Enter Maher, the co-founder of Chicago’s Theater Oobleck and author of multiple off-Broadway plays. At first, he wasn’t totally convinced. “I was like, ‘If you’re going to hire me, I’m going to do my own thing; I’m not going to adapt the Daryl Morey story,’” he says. Which is how the absurdist plot of Small Ball came to be. Set on the island of Lilliput from Gulliver’s Travels, the play follows a down-on-his-luck basketball player who has the unfortunate burden of sharing a name with the greatest player of all time. Michael Jordan has found himself on a team of six-inch-tall Lilliputians, which presents a particular challenge: Jordan can’t pass them the human-size basketball for fear of crushing them. Also, the Lilliputians have no concept of the number five, which means they play all of their games down a player. Meanwhile, Jordan has fallen in love with one of his teammates. When Morey read Maher’s treatment, he was tickled. “I very smartly threw out my outline,” he says. One thing Morey knows is how to make an advantageous trade.

The character Michael Jordan in Daryl Morey's musical Small Ball.

Colby Lewis reads the part of “Michael Jordan” in Daryl Morey’s Small Ball.

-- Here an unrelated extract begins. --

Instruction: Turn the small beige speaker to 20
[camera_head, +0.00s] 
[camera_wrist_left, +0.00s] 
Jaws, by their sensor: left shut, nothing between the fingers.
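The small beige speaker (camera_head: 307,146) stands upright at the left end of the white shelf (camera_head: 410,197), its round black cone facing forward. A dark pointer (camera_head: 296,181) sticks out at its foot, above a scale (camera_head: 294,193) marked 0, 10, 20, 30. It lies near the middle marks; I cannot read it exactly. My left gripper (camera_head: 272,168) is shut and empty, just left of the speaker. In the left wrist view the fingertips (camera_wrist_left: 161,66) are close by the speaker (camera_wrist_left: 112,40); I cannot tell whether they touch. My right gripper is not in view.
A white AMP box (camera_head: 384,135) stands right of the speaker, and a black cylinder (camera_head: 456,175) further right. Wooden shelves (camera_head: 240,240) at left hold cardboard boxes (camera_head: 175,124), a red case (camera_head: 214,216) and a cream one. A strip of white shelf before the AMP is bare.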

At the Suzanne Roberts Theater, the play began. Morey, in a blue sport coat and dress sneakers, looked on from the audience. Nine actors sat in a row on the stage, reading their lines from binders. Ingeniously, all of the action takes place at post-game press conferences. Two omnipresent, highly obnoxious journalists — Morey clearly relishes having the upper hand in this relationship for once — shepherd the plot along. In the opening number, a somber Jordan, holding a basketball, sings, “First you lose, and then they make you talk about it.” There’s a sociopathic assistant coach named Pippin, a detail Morey says his players relate to. There’s a song about sex with giants. (Sample lyric: “Sex with giants! Do we want to have sex, sex, sex with giants?”) And, of course, there’s an analytics subplot. At one point, the anti-numbers Lilliputian coach, who has named himself Phil Jackson, screams, “Your cold calculations, you’re ripping the beautiful heart from the game!”

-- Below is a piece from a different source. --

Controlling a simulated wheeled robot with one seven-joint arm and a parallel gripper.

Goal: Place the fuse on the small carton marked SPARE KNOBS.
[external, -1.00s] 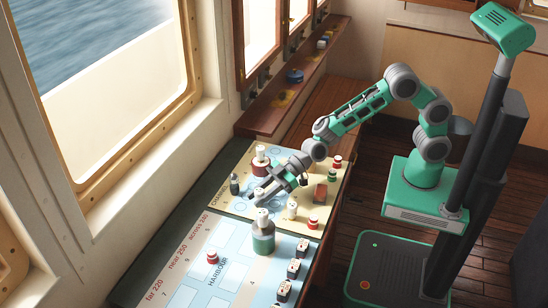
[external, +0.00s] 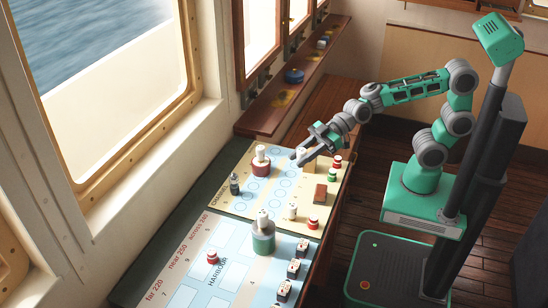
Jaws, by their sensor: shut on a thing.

With a running time approaching two and a half hours — about the length of a Sixers game — the show could possibly use more trimming. (Early drafts hit the three-hour mark.) But for all the play’s weirdness, it’s also weirdly touching. 

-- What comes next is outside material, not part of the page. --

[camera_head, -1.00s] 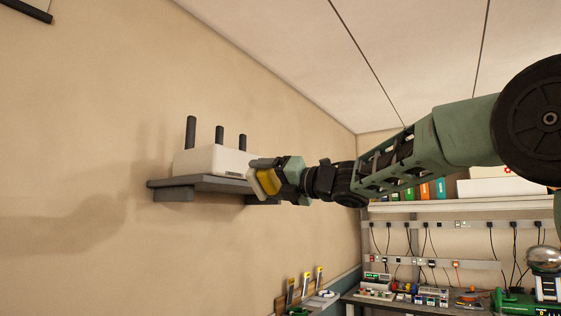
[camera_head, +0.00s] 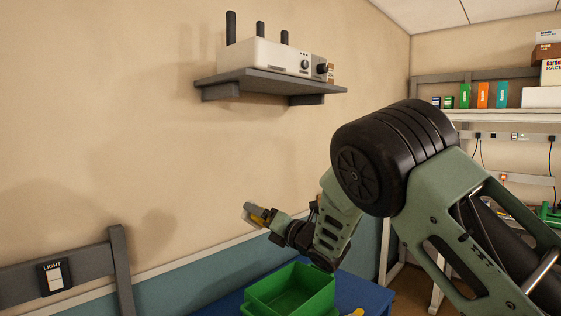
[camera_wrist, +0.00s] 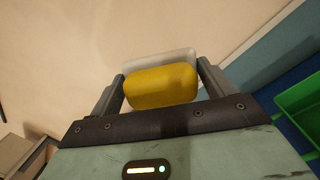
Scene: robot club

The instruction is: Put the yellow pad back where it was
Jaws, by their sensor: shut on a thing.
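The yellow pad (camera_wrist: 161,86) is between the two fingers of my gripper (camera_wrist: 160,88) in the wrist view, with a pale layer along its far side. My gripper is shut on it. In the head view my gripper (camera_head: 259,218) holds the yellow pad (camera_head: 258,217) in the air near the wall, below the shelf and left of the green bin. The pad looks small there and partly hidden by the fingers.
A grey wall shelf (camera_head: 270,84) carries a white box with dark antennas (camera_head: 265,56). A green bin (camera_head: 291,290) stands on a blue surface (camera_head: 360,292) below my arm. A light switch (camera_head: 54,276) is on the wall at left. Shelving with boxes stands at the far right.

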The cast of Daryl Morey's musical Small Ball.

Maya Lagerstam reads the part of Lilli beside Colby Lewis as “Michael Jordan” in Daryl Morey’s Small Ball.

Being a theater producer isn’t so unlike being a general manager; you’re assembling a team, in search of a nebulous thing called chemistry. As a producer, Morey receives high marks. “You couldn’t imagine a better person,” Maher says. “He has opinions, but he doesn’t walk into the room and go, ‘You gotta do this.’ It’s pretty much how he manages the basketball team.” When Morey and Maher were selecting a composer for the show, Morey decided they should each rank the candidates separately, to weed out groupthink — the same process he uses for the Sixers.

The hope is that Small Ball, which so far has had runs in Houston and Denver, might make it to the stage in Philly. A workshop reading is an important first step. “I think the odds of a show doing well and making it are about as long as winning the title,” Morey said before the performance. A Philly run wouldn’t quite be winning the title—maybe more like reaching the conference finals? 

That might not be such a bad goal for both the Sixers and Small Ball. Incremental progress is a general manager’s and a theater producer’s friend. “We get closer to New York each time,” Morey says of the musical. If there’s anything he’s learned from his day job, it’s to trust the process.